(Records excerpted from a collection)
■ ■ ■ ■
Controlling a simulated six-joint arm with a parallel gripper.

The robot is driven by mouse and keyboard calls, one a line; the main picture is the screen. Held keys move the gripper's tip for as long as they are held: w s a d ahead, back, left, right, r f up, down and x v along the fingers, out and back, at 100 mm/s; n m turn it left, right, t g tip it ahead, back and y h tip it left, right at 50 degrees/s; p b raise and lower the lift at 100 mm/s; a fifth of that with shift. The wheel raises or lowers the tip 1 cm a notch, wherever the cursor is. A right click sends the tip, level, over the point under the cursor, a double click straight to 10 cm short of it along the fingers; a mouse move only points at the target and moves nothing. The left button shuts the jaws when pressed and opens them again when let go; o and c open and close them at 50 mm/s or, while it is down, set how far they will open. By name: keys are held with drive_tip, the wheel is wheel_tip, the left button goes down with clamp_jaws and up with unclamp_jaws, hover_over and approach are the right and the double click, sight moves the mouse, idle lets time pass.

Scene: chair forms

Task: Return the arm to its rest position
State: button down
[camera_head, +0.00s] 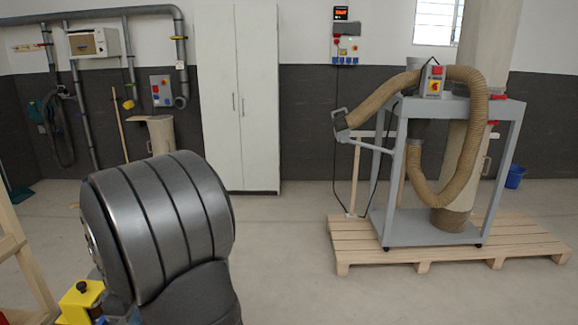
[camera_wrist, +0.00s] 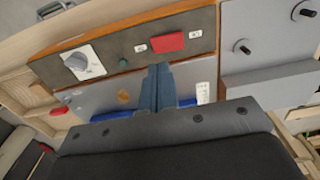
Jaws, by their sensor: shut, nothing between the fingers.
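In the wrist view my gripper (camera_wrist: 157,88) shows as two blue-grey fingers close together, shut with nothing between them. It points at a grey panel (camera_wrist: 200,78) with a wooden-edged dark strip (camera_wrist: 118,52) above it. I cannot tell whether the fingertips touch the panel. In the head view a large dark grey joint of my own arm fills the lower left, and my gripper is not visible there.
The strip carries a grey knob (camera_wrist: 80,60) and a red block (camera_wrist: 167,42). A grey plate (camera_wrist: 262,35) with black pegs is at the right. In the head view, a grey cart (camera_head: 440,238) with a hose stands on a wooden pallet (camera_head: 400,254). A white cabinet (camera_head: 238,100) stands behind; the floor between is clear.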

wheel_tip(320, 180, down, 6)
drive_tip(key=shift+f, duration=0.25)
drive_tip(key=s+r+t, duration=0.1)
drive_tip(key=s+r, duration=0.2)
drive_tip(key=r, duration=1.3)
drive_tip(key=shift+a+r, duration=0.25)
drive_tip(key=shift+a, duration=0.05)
■ ■ ■ ■
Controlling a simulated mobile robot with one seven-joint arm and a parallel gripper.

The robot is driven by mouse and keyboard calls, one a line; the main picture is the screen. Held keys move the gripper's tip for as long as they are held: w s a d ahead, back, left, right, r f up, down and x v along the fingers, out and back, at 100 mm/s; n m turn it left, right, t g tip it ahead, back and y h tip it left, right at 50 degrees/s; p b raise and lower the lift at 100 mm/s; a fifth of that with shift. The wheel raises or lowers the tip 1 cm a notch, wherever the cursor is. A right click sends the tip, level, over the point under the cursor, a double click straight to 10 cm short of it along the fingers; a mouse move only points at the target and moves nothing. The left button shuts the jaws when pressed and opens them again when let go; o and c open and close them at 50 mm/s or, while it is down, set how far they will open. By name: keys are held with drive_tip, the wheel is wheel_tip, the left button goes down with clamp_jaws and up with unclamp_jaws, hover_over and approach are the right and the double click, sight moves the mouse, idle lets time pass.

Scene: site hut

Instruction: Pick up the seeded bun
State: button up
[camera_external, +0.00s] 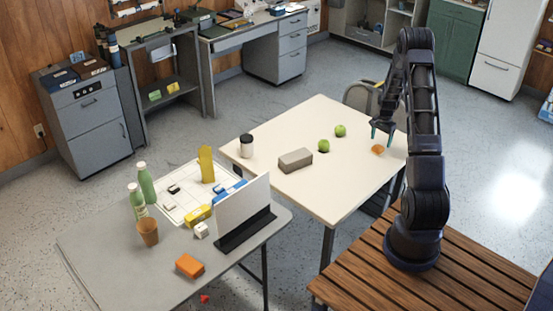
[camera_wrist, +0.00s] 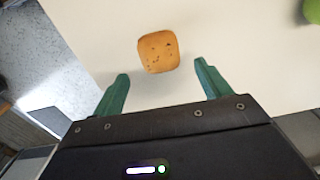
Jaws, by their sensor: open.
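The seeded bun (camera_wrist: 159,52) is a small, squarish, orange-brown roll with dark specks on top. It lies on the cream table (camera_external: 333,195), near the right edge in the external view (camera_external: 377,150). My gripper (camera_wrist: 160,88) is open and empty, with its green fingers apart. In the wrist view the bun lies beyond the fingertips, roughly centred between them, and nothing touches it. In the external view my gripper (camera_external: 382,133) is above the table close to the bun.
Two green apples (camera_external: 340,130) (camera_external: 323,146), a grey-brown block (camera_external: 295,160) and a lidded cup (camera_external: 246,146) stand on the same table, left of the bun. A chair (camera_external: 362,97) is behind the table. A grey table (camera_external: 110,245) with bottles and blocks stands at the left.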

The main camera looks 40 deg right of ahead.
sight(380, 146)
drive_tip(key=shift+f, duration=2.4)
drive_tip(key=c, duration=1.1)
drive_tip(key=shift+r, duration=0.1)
■ ■ ■ ■
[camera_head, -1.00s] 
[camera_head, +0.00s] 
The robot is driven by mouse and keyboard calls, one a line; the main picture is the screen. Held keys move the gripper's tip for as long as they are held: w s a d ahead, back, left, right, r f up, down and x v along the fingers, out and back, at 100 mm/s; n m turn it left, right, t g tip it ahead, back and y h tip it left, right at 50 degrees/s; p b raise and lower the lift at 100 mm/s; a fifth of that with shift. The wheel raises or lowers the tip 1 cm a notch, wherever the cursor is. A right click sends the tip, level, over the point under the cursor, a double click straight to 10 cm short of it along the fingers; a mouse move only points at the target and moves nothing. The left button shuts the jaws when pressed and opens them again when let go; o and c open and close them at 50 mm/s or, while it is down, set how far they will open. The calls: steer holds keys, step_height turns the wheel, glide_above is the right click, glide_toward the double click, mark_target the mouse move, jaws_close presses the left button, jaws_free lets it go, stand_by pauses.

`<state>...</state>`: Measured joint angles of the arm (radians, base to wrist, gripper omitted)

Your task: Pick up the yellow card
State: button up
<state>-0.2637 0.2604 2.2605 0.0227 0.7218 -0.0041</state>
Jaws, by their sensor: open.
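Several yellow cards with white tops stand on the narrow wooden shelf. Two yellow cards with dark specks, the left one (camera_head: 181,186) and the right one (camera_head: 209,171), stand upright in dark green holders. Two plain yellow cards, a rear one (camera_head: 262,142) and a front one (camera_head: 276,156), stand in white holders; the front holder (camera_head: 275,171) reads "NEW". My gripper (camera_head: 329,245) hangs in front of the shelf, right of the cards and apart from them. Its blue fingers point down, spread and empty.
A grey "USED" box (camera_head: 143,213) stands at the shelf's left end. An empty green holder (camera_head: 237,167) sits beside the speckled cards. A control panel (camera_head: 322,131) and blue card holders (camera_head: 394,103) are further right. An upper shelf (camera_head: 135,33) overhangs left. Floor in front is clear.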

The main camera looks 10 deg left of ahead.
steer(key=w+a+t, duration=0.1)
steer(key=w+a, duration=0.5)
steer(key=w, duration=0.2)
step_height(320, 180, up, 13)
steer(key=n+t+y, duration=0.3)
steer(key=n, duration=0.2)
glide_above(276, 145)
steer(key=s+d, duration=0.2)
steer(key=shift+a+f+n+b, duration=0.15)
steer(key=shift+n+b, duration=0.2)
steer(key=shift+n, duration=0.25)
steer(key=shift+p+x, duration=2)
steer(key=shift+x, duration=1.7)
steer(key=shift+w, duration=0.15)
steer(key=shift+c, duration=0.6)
■ ■ ■ ■
# EXERCISE INSTRUCTIONS:
Find the word "Controlling" in the entries, and copy every line it shows up in.

# EXERCISE OUTPUT:
Controlling a simulated six-joint arm with a parallel gripper.
Controlling a simulated mobile robot with one seven-joint arm and a parallel gripper.

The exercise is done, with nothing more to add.